The changes in the public sector are also related. Privatisation and outsourcing and the emphasis on competition and efficiency, meant that employers were forced to manage better.
An important factor working against strike action has been widespread feelings of job insecurity. High levels of unemployment and redundancies connected with ‘delayering’ and ‘down-sizing’ in a wide range of service trades like banking, as well as in manufacturing industries, have created a general uneasiness about continuity of employment. Many employees have felt that strikes, or threats of strikes, could only increase that insecurity.
When looking at the impact of legislation upon strikes, it is important to look at its historical context. The Conspiracy and Protection of Property Act in 1875 meant inability to sue if ‘in contemplation or furtherance of a trade dispute’. This was confirmed by the Trades Dispute Act 1906 which concreted the unions’ immunities. It sought to protect workers and counteract the inequality of bargaining power inherent in the employment relationship. It enhanced voluntarism by providing trade unions with immunity from liability for civil wrongs.

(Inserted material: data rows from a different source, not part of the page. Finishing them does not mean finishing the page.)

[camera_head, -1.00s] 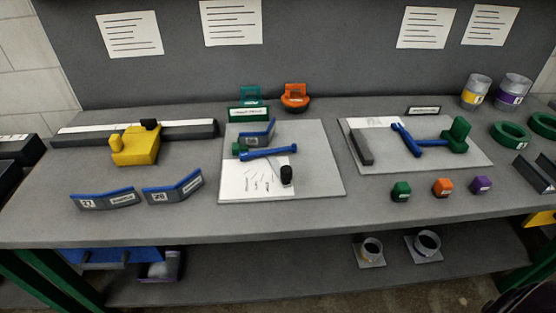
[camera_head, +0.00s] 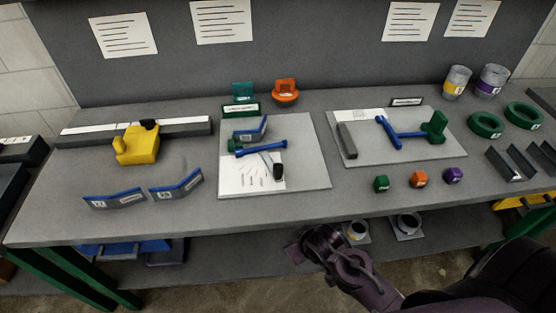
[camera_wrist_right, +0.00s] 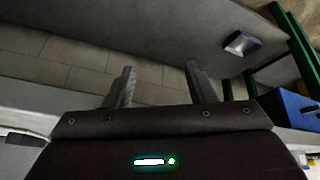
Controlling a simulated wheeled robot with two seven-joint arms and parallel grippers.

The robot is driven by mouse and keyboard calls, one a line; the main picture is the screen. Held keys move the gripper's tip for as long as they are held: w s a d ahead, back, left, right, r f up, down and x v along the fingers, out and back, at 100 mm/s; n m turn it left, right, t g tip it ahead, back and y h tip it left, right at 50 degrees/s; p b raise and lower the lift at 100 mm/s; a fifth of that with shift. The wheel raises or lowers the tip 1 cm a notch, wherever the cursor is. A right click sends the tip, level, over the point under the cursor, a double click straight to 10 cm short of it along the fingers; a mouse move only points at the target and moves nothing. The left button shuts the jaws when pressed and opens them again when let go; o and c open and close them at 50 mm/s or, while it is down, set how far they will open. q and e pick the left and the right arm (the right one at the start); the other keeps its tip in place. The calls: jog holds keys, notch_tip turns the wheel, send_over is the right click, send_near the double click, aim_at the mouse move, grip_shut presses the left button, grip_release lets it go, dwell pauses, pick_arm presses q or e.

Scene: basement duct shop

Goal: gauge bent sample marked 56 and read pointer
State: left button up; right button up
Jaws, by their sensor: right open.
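Two bent samples with blue edges, one at the left (camera_head: 113,200) and one to its right (camera_head: 177,186), stand on the front left of the bench; their numbers are too small to read. A third blue-edged bent piece (camera_head: 251,131) sits on the middle gauge board (camera_head: 305,180), by a blue pointer arm (camera_head: 262,149) over a marked white sheet (camera_head: 240,178). A black knob (camera_head: 278,171) lies at the sheet's edge. My right gripper (camera_wrist_right: 160,88) is open and empty in the wrist view, its fingers apart. In the head view my right arm is in front of the bench's front edge. My left gripper is out of view.
A yellow block (camera_head: 136,148) sits by a long grey rail (camera_head: 185,126). A second board (camera_head: 440,154) holds a blue arm and green block. Small green (camera_head: 381,184), orange (camera_head: 419,179) and purple (camera_head: 453,175) blocks stand before it. Green rings (camera_head: 486,125) are at right.

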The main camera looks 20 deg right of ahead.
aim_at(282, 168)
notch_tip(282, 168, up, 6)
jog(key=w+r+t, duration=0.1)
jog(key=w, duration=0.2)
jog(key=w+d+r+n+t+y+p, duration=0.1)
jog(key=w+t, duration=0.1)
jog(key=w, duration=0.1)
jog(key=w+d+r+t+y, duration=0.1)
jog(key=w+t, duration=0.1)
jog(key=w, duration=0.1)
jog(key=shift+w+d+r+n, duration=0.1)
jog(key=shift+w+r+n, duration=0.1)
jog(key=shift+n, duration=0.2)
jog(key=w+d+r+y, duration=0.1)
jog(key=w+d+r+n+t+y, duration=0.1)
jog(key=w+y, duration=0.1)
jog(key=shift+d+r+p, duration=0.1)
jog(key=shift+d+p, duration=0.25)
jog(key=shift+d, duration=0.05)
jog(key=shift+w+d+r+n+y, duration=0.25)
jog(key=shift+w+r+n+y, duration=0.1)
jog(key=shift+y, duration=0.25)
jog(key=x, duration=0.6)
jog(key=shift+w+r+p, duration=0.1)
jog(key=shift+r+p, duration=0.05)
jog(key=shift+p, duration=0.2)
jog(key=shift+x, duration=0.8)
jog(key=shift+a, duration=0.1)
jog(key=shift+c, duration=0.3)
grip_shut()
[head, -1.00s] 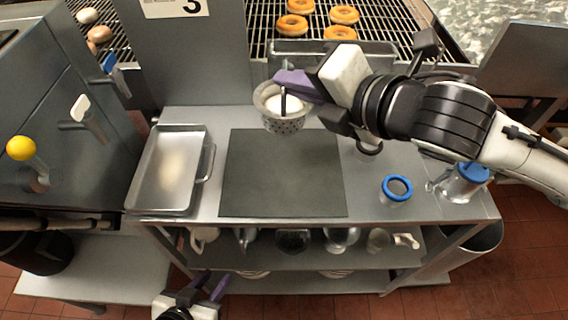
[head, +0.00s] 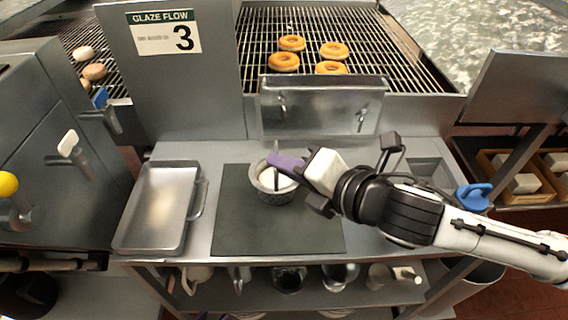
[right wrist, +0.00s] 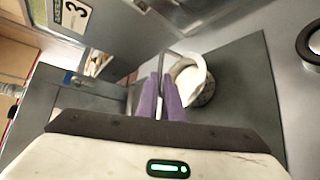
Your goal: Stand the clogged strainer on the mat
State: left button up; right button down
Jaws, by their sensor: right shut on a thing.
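The clogged strainer (head: 270,190) is a perforated metal bowl filled with white matter, with a thin upright handle. It is upright over the back middle of the dark mat (head: 240,232). I cannot tell whether its base touches the mat. My right gripper (head: 275,161) is shut on the strainer's handle, coming in from the right. In the right wrist view the purple fingers (right wrist: 163,90) close on the handle beside the bowl (right wrist: 203,85). My left gripper is not in view.
A metal tray (head: 125,237) stands left of the mat. An upright steel panel with two hooks (head: 320,112) stands behind the mat. Doughnuts (head: 292,43) lie on the grate at the back. Cups and jugs (head: 290,278) stand on the shelf below. The mat's front is clear.

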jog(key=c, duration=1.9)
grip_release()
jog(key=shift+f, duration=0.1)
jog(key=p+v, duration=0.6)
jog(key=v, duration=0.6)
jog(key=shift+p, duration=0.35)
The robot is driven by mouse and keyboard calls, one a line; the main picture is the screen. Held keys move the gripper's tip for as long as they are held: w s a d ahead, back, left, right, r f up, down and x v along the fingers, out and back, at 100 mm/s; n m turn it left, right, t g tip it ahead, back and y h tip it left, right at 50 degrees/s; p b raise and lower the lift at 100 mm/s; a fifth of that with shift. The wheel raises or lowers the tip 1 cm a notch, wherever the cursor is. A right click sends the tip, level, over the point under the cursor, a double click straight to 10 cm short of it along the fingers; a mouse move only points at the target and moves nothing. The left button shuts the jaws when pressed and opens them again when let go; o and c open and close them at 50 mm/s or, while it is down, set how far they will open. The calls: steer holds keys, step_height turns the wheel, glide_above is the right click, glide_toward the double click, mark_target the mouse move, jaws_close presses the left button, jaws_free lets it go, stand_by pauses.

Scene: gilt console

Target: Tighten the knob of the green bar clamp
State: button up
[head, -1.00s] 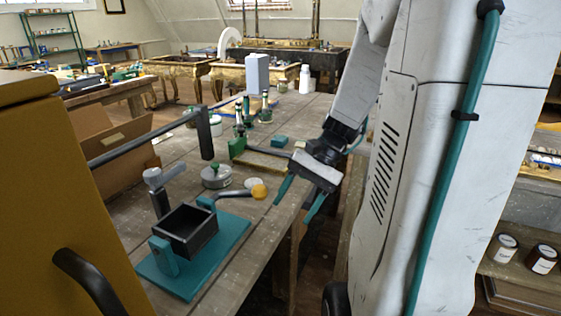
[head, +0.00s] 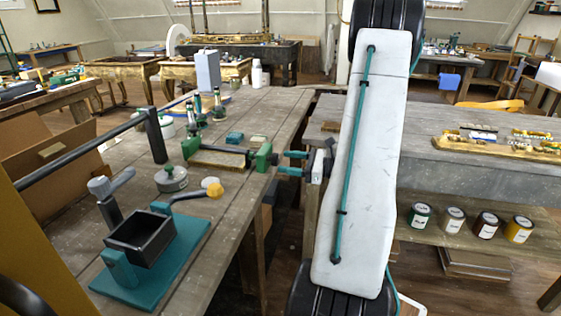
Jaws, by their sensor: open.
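The green bar clamp (head: 263,158) lies near the right edge of the wooden workbench, with a green jaw at each end of a dark bar and a flat tan piece between the jaws. Its small green knob (head: 274,159) is at the right end, by the table edge. My gripper (head: 281,163) has two teal fingers pointing left, one above the other. It is open and empty, with its fingertips close to the knob. I cannot tell whether they touch it or reach around it.
A teal-based fixture with a black box (head: 143,238) stands at the front of the workbench (head: 215,200). A grey bench (head: 410,160) with paint cans below stands to the right.

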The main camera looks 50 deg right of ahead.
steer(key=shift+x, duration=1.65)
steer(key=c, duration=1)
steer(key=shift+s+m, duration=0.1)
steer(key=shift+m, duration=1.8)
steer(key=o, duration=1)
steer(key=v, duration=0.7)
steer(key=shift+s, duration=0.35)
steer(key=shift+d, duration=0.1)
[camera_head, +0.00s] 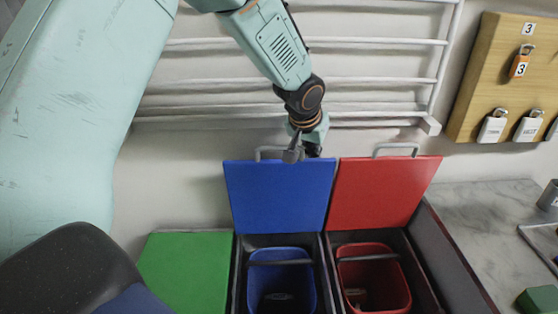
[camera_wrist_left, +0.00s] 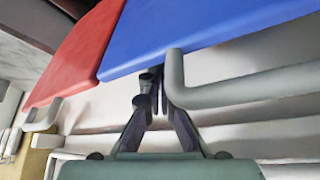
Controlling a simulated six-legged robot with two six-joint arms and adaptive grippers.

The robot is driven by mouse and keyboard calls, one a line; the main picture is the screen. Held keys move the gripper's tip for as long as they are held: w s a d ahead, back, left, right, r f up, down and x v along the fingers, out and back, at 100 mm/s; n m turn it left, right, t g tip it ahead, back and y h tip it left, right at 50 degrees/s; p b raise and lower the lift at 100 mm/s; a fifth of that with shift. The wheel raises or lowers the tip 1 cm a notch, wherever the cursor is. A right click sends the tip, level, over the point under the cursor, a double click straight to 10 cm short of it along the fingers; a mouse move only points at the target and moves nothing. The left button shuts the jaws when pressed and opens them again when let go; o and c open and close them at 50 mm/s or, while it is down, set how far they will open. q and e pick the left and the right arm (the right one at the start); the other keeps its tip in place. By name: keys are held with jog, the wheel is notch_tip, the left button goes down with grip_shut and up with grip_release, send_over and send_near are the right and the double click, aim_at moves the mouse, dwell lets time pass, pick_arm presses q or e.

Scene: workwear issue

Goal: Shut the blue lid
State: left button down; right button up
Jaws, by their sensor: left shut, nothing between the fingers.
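The blue lid (camera_head: 278,195) stands open, tilted up behind its bin compartment with the blue bucket (camera_head: 281,282). A grey bar handle (camera_head: 258,151) sits on its top edge. My left gripper (camera_head: 299,153) is shut and empty at the lid's top edge, by the right part of the handle. In the left wrist view the closed fingers (camera_wrist_left: 153,82) are beside the bent handle (camera_wrist_left: 205,97), near the edge of the blue lid (camera_wrist_left: 195,30). Whether they touch it I cannot tell. My right gripper is not in view.
The red lid (camera_head: 383,193) stands open to the right, above a red bucket (camera_head: 372,282). The green lid (camera_head: 186,268) lies shut to the left. A white rail rack (camera_head: 390,80) is on the wall behind. A marble counter (camera_head: 478,222) lies at right, below a padlock board (camera_head: 480,75).

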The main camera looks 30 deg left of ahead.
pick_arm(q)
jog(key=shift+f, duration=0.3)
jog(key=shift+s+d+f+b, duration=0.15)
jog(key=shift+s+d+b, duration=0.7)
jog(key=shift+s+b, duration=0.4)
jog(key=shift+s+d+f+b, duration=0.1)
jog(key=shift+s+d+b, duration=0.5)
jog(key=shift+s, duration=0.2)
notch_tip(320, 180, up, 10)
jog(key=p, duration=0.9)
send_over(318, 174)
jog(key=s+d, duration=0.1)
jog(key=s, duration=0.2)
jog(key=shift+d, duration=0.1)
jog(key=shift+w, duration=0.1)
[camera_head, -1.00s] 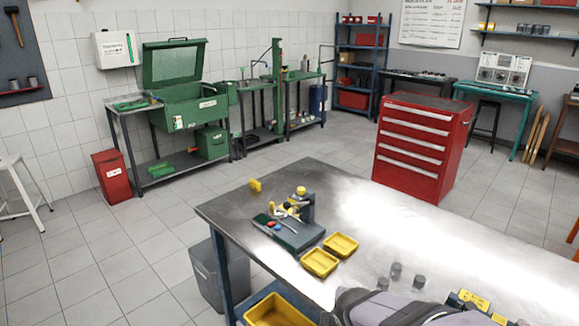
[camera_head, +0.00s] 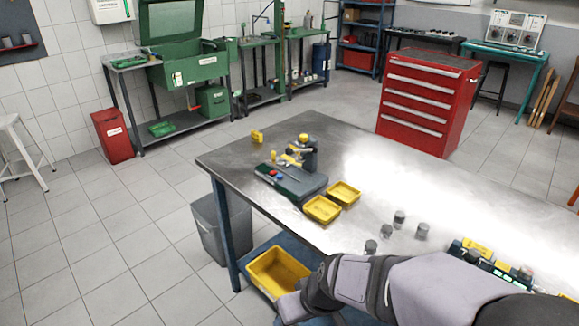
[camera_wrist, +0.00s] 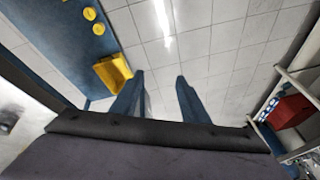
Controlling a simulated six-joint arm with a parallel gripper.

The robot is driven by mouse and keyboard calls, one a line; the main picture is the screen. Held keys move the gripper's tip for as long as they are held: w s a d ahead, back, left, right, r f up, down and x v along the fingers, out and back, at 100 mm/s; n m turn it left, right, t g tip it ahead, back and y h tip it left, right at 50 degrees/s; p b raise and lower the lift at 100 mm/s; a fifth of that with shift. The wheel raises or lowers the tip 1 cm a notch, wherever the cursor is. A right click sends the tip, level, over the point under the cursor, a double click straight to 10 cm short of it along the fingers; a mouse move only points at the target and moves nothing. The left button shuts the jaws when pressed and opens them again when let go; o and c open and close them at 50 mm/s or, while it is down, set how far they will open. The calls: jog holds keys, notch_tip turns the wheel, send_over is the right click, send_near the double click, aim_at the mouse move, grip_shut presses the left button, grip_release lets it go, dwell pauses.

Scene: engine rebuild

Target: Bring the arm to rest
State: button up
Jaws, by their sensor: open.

In 1965 the Labour government appointed the Donovan Royal Commission to investigate industrial relations. When the commission reported in 1968, it focused on the voluntary reform of collective bargaining. In 1971, however, the new Conservative government introduced the Industrial Relations Act, which proposed a comprehensive legal framework. Closely modelled, on American legislation, the Act replaced the unions’ traditional legal immunities with restrictions on industrial action and endeavoured to make collective agreements legally enforceable. The Act lost credibility, and the incoming Labour government returned the law on trade disputes and the status of unions broadly to what it had been before 1971.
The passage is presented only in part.